Jesus taught that the acts of each person and the treatment that he or she gives to others, will be taken into account by God on the Day of Judgement. Matthew 25:34-42 recalls his teaching on those who will receive eternal life.

By ‘howl[ing] for grace', Jesus indicates that on the Day of Judgement, the speaker will be pleading desperately for God's forgiveness and undeserved favour. Grace is a term used throughout the New Testament to indicate the compassion of God which compelled him to send Jesus to die, paying the price for human sin. By suggesting that the speaker will ‘howl' for this grace, Jesus indicates its place in securing the promise of eternal life and overcoming the judgement that each individual will face on the final day. See Judgement.

Human selfishness

Throughout Despised and Rejected, Rossetti also uses the door as a symbol of the divide between the rich and the poor in society, which dramatically increased through the Victorian era. The poem suggests that, rather than nursing his/her own grievances, it was the speaker's duty to meet the needs of the stranger who needed help.
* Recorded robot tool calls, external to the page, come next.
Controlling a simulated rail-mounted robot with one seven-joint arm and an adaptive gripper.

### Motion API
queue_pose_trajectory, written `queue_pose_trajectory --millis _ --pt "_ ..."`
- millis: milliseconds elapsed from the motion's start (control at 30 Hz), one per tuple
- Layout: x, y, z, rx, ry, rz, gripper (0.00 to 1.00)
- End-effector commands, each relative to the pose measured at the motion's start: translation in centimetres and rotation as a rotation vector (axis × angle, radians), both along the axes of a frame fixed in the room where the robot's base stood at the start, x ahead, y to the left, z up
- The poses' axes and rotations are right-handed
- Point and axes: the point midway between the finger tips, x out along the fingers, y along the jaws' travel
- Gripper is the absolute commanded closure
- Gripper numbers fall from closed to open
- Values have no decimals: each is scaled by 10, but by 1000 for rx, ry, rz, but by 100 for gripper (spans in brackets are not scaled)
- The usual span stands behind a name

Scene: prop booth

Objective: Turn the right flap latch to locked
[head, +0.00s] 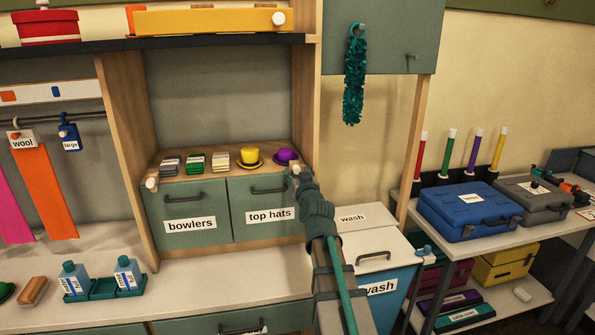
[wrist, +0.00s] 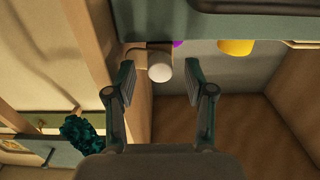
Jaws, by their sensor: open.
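The right latch (wrist: 159,68) shows in the wrist view as a pale, rounded knob at the edge of a wooden post. It lies in the gap between the fingertips of my gripper (wrist: 166,78), nearer the left finger. My gripper is open, and I cannot tell whether either finger touches the knob. In the head view my gripper (head: 297,174) is at the right end of the hat shelf and mostly covers this latch. A matching left latch (head: 152,184) has a white knob at the shelf's left end. The right latch's turn is unclear.
A yellow hat (head: 249,156) and a purple hat (head: 286,155) stand close to my gripper on the shelf. Drawers labelled bowlers (head: 190,224) and top hats (head: 269,215) are below. A teal garland (head: 354,80) hangs to the right. The cubby above the hats is clear.

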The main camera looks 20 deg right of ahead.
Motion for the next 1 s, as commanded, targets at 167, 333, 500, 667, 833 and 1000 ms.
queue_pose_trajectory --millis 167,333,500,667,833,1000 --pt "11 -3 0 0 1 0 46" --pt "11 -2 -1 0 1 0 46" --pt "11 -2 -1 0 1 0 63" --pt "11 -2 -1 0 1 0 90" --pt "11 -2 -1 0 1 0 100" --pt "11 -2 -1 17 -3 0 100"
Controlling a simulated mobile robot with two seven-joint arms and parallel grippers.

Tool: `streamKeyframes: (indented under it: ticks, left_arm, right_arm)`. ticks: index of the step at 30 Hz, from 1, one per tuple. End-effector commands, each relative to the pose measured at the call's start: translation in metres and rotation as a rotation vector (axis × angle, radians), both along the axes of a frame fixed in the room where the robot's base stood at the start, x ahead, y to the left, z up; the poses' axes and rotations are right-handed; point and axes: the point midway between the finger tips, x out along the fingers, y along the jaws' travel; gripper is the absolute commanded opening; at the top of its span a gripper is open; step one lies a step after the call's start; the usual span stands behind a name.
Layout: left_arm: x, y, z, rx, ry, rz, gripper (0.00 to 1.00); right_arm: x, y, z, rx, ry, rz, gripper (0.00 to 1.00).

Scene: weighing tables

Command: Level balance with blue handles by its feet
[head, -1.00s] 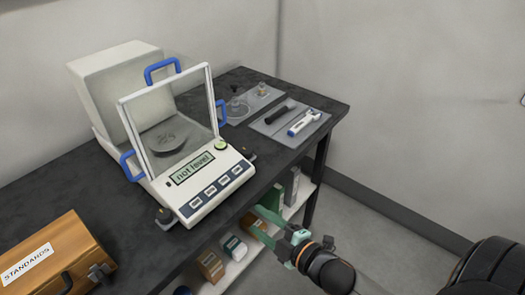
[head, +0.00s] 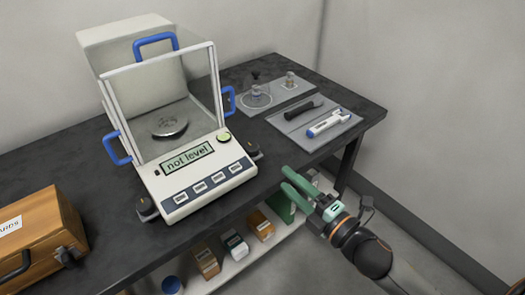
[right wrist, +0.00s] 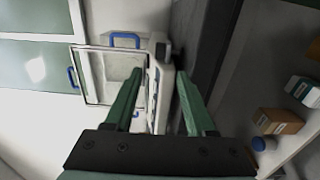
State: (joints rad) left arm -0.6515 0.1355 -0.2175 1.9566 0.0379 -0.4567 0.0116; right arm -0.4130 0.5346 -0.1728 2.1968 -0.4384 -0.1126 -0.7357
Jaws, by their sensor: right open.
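The balance (head: 190,165) stands on the dark table, with blue handles (head: 155,42) on its glass draft shield. Its display (head: 188,158) reads "not level". A dark foot (head: 146,207) shows at its front left corner and another foot (head: 253,149) at its front right. A round level dial (head: 223,136) is beside the display. My right gripper (head: 290,182) is open and empty at the table's front edge, to the right of and apart from the front right foot. In the right wrist view the balance (right wrist: 155,85) appears sideways beyond the open fingers (right wrist: 155,95). My left gripper is not in view.
A wooden case (head: 45,240) sits at the table's left front. Grey mats at the right back hold a brush-like dark tool (head: 299,112), a white and blue pipette-like tool (head: 328,123) and a glass dish (head: 257,96). A lower shelf (head: 225,270) holds several small boxes.

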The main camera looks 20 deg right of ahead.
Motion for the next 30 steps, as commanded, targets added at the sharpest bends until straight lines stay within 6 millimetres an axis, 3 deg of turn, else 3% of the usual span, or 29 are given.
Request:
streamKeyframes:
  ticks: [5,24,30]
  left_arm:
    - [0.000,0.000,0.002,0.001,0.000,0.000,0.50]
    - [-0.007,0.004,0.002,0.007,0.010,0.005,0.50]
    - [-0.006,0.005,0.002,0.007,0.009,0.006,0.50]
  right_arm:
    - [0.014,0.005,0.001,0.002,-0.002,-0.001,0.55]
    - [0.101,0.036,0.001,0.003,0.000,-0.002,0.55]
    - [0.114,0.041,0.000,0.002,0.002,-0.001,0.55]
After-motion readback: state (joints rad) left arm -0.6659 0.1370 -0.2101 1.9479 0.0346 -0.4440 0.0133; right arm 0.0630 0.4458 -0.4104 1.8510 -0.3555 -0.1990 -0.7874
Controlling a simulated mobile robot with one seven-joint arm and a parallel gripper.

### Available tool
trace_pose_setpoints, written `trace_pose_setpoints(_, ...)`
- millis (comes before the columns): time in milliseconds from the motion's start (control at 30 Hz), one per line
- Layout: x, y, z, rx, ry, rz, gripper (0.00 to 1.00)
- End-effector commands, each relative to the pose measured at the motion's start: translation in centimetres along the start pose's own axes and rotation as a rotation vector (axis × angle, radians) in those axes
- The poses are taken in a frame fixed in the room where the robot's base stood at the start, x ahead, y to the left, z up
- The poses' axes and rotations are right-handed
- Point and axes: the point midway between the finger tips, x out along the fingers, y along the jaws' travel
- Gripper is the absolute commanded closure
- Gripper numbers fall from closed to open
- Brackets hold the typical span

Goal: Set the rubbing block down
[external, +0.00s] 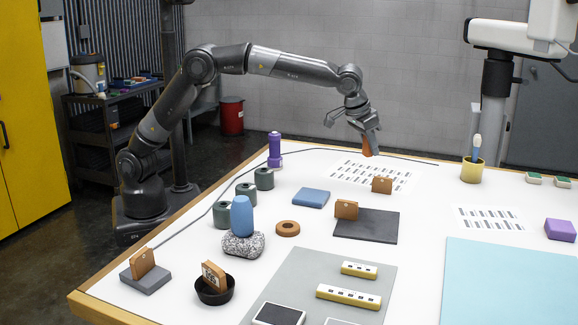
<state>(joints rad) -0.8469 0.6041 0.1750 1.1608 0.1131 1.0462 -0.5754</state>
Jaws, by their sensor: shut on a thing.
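My gripper (366,138) is at the far side of the white table, pointing down. It is shut on a small orange-brown piece, which I take to be the rubbing block (367,150). Only part of the block shows below the fingers. It is close above or at the table top, near the back edge of a printed white sheet (345,176). Whether it touches the table I cannot tell.
A brown block (382,186) stands on the sheet's front part; another (346,209) stands by a dark slab (366,230). A blue block (311,198), purple bottle (275,147) and yellow cup (472,171) stand around. A thin dark cable (330,150) crosses near my gripper.

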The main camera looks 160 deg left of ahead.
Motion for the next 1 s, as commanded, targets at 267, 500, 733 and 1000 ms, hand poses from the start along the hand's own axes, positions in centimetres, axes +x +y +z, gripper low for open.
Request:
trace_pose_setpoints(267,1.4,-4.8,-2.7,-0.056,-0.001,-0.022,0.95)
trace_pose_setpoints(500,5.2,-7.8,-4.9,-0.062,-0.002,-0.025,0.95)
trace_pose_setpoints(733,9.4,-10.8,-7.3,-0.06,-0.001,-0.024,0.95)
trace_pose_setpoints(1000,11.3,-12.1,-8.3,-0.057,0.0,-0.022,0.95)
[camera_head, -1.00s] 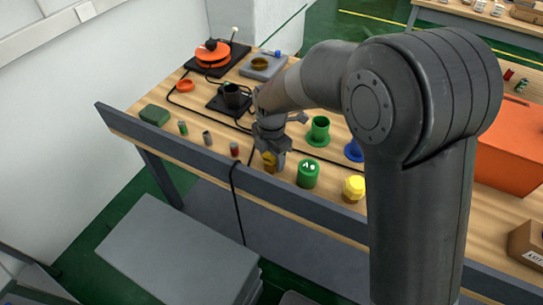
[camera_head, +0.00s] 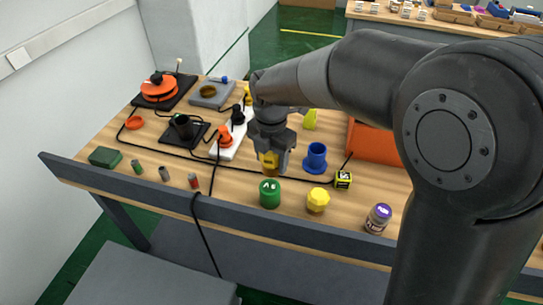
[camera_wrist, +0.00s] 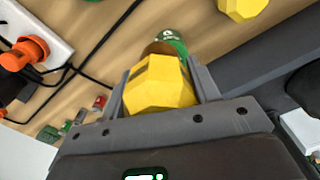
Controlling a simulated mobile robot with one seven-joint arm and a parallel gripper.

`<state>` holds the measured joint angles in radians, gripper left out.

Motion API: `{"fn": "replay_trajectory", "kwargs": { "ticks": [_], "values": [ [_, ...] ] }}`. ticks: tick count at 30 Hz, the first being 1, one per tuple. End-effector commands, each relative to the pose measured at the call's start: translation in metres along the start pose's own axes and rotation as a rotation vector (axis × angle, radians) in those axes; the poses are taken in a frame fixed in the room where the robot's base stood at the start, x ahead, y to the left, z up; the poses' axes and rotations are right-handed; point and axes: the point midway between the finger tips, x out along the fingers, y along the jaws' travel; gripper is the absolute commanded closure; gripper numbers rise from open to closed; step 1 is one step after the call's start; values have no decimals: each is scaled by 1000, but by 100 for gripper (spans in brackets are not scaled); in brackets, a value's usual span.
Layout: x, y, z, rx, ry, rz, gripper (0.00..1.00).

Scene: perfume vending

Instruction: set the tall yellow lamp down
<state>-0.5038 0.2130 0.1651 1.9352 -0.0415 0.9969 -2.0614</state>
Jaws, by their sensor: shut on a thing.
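My gripper (camera_head: 270,160) is shut on the tall yellow lamp (camera_head: 268,164), which hangs from the jaws above the workbench. In the wrist view the lamp's faceted yellow top (camera_wrist: 160,85) fills the space between the two fingers, and a brownish lower part shows past it. A green lamp (camera_head: 269,193) with white marks stands just in front of the held lamp. A shorter faceted yellow lamp (camera_head: 318,200) stands to its right. A blue flanged socket (camera_head: 315,158) is right of my gripper. What lies directly under the held lamp is hidden.
A white strip with orange and black plugs (camera_head: 226,138) and loose black cables lies left of my gripper. A raised grey rail (camera_head: 130,190) runs along the bench's front edge. A yellow-black block (camera_head: 343,180) and a purple-lidded jar (camera_head: 378,218) stand to the right.

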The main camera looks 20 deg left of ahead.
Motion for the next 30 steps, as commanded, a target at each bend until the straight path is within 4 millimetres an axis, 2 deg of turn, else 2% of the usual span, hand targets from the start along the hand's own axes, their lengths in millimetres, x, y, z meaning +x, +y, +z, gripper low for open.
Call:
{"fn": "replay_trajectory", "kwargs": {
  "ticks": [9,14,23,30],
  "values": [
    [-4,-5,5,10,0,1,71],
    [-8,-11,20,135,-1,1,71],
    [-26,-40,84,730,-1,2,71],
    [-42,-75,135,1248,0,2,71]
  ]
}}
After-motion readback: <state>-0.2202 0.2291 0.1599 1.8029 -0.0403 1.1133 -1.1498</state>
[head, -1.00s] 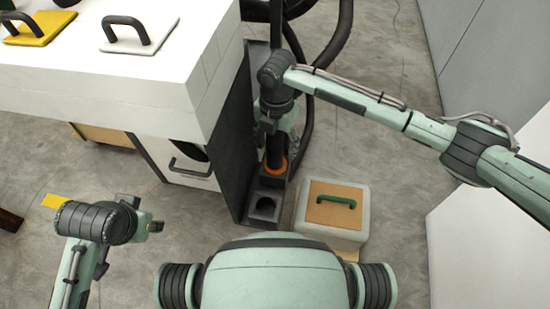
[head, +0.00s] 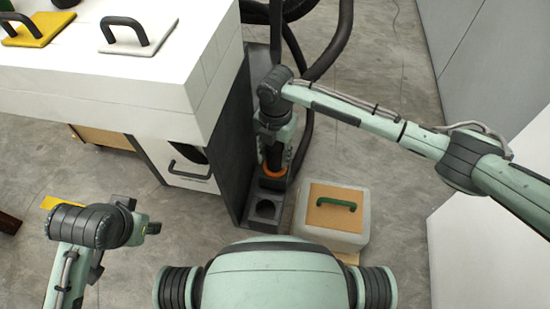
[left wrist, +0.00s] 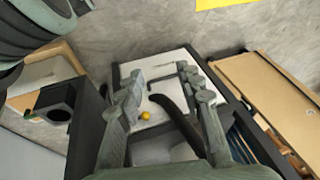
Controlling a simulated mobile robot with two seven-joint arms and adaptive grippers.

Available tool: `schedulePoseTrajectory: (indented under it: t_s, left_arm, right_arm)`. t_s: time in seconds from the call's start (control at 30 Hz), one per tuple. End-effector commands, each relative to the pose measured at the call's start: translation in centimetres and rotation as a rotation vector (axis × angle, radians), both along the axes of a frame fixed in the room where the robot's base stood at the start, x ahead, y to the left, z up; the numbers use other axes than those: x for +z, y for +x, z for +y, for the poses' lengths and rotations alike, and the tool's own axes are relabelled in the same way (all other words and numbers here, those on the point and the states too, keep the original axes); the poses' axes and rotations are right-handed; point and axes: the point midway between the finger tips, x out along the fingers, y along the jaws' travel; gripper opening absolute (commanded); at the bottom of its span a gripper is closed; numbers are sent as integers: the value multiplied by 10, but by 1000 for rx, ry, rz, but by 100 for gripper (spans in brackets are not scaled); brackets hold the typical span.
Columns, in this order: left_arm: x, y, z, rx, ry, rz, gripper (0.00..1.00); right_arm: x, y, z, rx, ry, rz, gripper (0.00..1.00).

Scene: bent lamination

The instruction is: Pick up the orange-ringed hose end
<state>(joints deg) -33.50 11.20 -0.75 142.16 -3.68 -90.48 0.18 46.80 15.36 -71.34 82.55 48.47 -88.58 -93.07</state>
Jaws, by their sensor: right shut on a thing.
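The hose end is a black cylinder (head: 274,155) with an orange ring (head: 273,171) at its lower end. It points down, upright or nearly so, over a dark bracket (head: 266,187) beside the white bench. My right gripper (head: 275,142) is around the black cylinder, above the ring, and shut on it; its fingers are partly hidden under the wrist. I cannot tell whether the ring rests in the bracket. My left gripper (left wrist: 165,95) is open in the left wrist view, its fingers apart above a white drawer front; it is far from the hose end.
A dark block with a round hole (head: 265,209) lies just below the ring in the picture. A pale box with a green handle (head: 336,203) stands to its right. The black hose (head: 325,62) loops behind my right arm. The white bench (head: 150,85) fills the upper left.

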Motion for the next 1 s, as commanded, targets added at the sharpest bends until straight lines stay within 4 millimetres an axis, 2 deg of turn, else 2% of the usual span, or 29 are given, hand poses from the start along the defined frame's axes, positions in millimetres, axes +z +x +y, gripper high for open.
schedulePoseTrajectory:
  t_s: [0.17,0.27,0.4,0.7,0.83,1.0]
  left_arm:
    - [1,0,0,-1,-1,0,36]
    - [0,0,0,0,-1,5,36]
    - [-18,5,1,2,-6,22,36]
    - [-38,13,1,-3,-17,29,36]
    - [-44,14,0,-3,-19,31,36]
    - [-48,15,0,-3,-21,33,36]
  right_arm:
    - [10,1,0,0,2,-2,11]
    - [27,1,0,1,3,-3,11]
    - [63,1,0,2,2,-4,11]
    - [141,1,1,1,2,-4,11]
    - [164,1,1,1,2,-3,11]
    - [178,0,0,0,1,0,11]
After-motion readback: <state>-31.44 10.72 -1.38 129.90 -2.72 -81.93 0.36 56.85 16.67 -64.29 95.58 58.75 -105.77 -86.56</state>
This is exactly what Rossetti believed Christ was talking about in Matthew 25:34-42. The theme of caring for the poor in society is repeatedly emphasised in the Bible and Rossetti felt that it was important to apply biblical principles in practice. As a member of a Tractarian Church (see Religious / philosophical context > Tractarianism), Rossetti herself was actively involved in helping women out of a life of prostitution, assisting the sick and alleviating poverty.

Investigating themes

  • What comments do you think Despised and Rejected makes about society or human selfishness?
    • Do you think that these comments are relevant to twenty-first century readers?
  • Why do you think that the speaker did not answer his door?
  • What attitude does he express towards the judgement that the stranger warns about?
    • Why do you think that this is?